Last month, the cover of the Economist Magazine shrieked “The Joy of Growing Old (or why life begins at 46).” Needless to say, this caught Life in the Boomer Lane’s eye, while she was in the drugstore looking for nighttime panty liners. She bought the magazine, in spite of the actual article being titled “The U-Bend of Life.” She knows about U-bends. They are the pipes under the sink that after awhile turn into a scientific experiment to show that human hair, when allowed to sit in a dark, wet place long enough, will become a breeding ground for life forms that eventually evolve into the beings on V.
It was the sub title that got LBL to shell out her hard earned cash. It was “Why, beyond middle age, people get happier as they get older.” LBL is a great example of someone being happier as they age. This is because she has totally forgotten anything bad that anyone has ever done to her. If she runs into someone she hasn’t seen in a long time, she will smile and hug them. They might have stolen her boyfriend in high school or run her over in their car a week ago, but she doesn’t remember any of that.
Now for the article. LBL will condense it because you have more important things to do than read her blog, even though she is well aware that there is absolutely nothing in your life that is more important than this. You just don’t know it. OK, she digresses. Back to the article:
When people start out in adult life, they are, on average, pretty cheerful. Things go downhill from youth to middle age until they reach a nadir commonly known as the mid-life crisis. But, as people move toward old age, they gain what people spend their lives pursuing: happiness. Bhutan has taken the lead on this, where the concept of Gross National Happiness shapes public policy. LBL is not making this up. France considers GNH, and Britain is starting to collect data on it. This gives statisticians more interesting things to think about than money or employment or the sudden rise in baby girls being named Snookie.

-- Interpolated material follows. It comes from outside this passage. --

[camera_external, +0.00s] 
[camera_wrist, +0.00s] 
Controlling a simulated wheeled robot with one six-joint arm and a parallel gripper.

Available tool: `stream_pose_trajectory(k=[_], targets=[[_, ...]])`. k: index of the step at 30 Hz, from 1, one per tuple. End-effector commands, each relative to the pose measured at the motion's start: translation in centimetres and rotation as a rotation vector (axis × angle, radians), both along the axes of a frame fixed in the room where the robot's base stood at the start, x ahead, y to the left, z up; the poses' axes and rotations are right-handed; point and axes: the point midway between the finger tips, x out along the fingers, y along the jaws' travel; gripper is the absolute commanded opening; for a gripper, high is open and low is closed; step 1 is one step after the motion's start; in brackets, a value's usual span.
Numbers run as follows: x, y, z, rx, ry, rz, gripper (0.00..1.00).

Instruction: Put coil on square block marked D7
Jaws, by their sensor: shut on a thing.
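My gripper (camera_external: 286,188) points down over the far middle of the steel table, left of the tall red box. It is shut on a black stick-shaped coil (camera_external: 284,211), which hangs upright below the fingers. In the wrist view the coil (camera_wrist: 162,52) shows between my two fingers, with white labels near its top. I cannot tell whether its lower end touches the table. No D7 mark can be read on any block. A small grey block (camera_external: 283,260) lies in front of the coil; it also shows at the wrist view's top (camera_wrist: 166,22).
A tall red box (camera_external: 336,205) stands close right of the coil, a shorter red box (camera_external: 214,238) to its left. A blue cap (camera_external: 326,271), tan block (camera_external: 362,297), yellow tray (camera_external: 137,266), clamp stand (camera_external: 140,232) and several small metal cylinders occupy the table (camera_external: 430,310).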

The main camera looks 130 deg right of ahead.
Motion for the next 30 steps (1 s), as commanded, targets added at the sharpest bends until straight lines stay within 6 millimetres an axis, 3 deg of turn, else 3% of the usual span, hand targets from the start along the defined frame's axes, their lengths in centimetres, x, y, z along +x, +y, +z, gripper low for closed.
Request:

After spending a lot of money and a lot of research hours on GNH, the conclusion is that neurotic people tend to be unhappy. This was confirmed over and over by LBL’s entire family. Her Aunt Gert, who is 89 and in perfect health, when asked how she is doing, will always respond “I’m depressed.” Extroverts, on the other hand, are happy. Since part of LBL’s family consisted of neurotic extroverts, she guesses that brought them to neutral on the GNH scale.
Now for age. Seventy year olds are happier than thirty year olds. The least happy people are late 40s into just over 50. Forty-six is the nadir. Note to all 46 years olds who are reading this: Try to relax, take a lot of deep breaths, make no decisions, don’t leave home, and wait it out. If you have teenagers at home, none of this will work.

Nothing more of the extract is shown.